[Robot task records]
=====
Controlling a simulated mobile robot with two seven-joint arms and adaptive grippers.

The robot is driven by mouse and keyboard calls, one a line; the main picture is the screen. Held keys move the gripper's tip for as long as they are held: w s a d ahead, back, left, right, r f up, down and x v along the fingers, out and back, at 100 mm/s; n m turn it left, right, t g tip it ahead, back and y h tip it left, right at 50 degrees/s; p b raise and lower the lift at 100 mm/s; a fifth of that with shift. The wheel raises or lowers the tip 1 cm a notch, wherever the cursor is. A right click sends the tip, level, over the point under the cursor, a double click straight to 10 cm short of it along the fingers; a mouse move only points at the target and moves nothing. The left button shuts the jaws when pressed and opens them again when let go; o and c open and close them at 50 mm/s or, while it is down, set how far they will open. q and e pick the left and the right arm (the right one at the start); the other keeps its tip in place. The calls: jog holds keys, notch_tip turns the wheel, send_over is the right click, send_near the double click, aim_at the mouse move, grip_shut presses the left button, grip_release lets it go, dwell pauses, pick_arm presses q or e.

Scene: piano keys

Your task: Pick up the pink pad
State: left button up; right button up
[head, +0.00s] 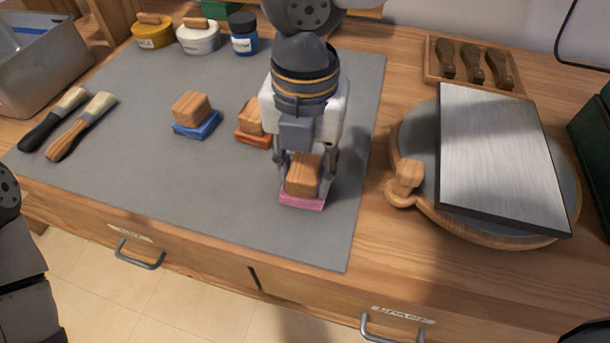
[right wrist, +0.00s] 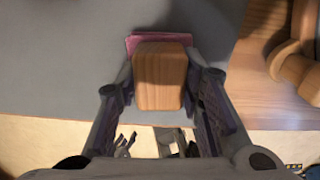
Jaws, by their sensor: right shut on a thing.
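The pink pad (head: 303,202) has a wooden block handle (head: 304,174) on top and is at the front right of the grey mat. My right gripper (head: 305,165) comes down from above and is shut on the wooden handle. In the right wrist view the handle (right wrist: 160,78) sits between the two fingers (right wrist: 160,95), with the pink pad (right wrist: 131,43) showing at its far edge. Whether the pad touches the mat is hard to tell. My left gripper is not in view; only part of my left arm shows at the left edge.
A blue pad (head: 197,127) and an orange pad (head: 250,138), each with a wooden block, lie left of my right gripper. Three jars stand at the back. Two brushes (head: 75,125) lie at left. A round board with a metal plate (head: 495,155) is at right.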

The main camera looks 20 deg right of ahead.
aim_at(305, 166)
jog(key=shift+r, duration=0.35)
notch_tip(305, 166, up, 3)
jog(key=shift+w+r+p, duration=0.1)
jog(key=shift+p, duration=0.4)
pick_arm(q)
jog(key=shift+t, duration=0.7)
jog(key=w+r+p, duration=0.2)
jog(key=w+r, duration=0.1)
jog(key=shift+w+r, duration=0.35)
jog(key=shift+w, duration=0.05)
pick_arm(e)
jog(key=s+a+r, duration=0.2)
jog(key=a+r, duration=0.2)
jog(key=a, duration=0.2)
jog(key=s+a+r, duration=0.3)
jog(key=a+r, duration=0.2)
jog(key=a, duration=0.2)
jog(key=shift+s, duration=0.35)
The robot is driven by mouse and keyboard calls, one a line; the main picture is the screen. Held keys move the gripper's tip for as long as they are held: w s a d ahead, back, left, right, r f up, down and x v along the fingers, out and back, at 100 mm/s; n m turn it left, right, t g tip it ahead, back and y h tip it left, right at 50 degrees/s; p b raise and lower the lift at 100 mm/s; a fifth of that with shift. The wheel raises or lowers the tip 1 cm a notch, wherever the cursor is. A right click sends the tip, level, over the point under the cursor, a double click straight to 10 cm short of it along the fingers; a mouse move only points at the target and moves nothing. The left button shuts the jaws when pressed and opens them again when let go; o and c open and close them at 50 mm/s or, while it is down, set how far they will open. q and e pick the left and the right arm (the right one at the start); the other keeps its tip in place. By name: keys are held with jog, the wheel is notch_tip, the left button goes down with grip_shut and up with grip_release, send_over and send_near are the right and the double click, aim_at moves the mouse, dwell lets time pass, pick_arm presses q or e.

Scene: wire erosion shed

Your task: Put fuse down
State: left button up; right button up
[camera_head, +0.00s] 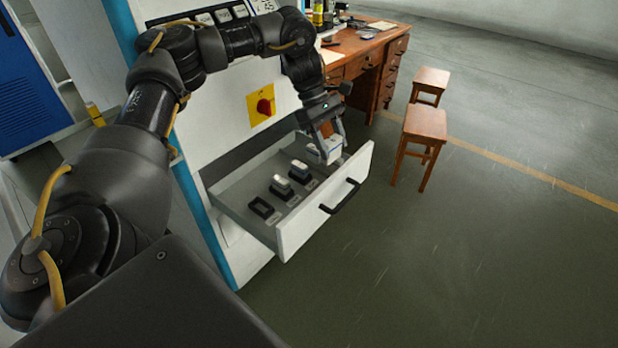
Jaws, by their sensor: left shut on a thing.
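My left gripper (328,152) reaches down into the open white drawer (325,205) at its right end. It is shut on a fuse, which is small and mostly hidden between the fingers. Black fuse holders stand in a row on the drawer floor. The nearest holder (261,207) is empty. The middle one carries a pale fuse (281,182). My right gripper is not in view.
The drawer front has a black handle (340,196). The white machine cabinet bears a red switch on a yellow plate (262,105). A wooden desk (365,60) and two stools (425,125) stand behind and right. The floor at right is clear.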

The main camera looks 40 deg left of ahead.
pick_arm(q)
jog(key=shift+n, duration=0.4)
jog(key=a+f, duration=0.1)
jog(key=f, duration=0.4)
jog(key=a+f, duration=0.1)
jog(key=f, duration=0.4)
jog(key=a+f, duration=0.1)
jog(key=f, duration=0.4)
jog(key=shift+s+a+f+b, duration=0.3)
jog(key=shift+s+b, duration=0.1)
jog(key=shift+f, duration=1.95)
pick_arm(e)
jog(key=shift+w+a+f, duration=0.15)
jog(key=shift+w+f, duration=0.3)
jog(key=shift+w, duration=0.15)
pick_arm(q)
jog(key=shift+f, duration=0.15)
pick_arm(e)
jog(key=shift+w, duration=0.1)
=====
Exercise:
Every line of the records that includes the word "Scene" should be gathered.

Answer to the exercise:
Scene: piano keys
Scene: wire erosion shed

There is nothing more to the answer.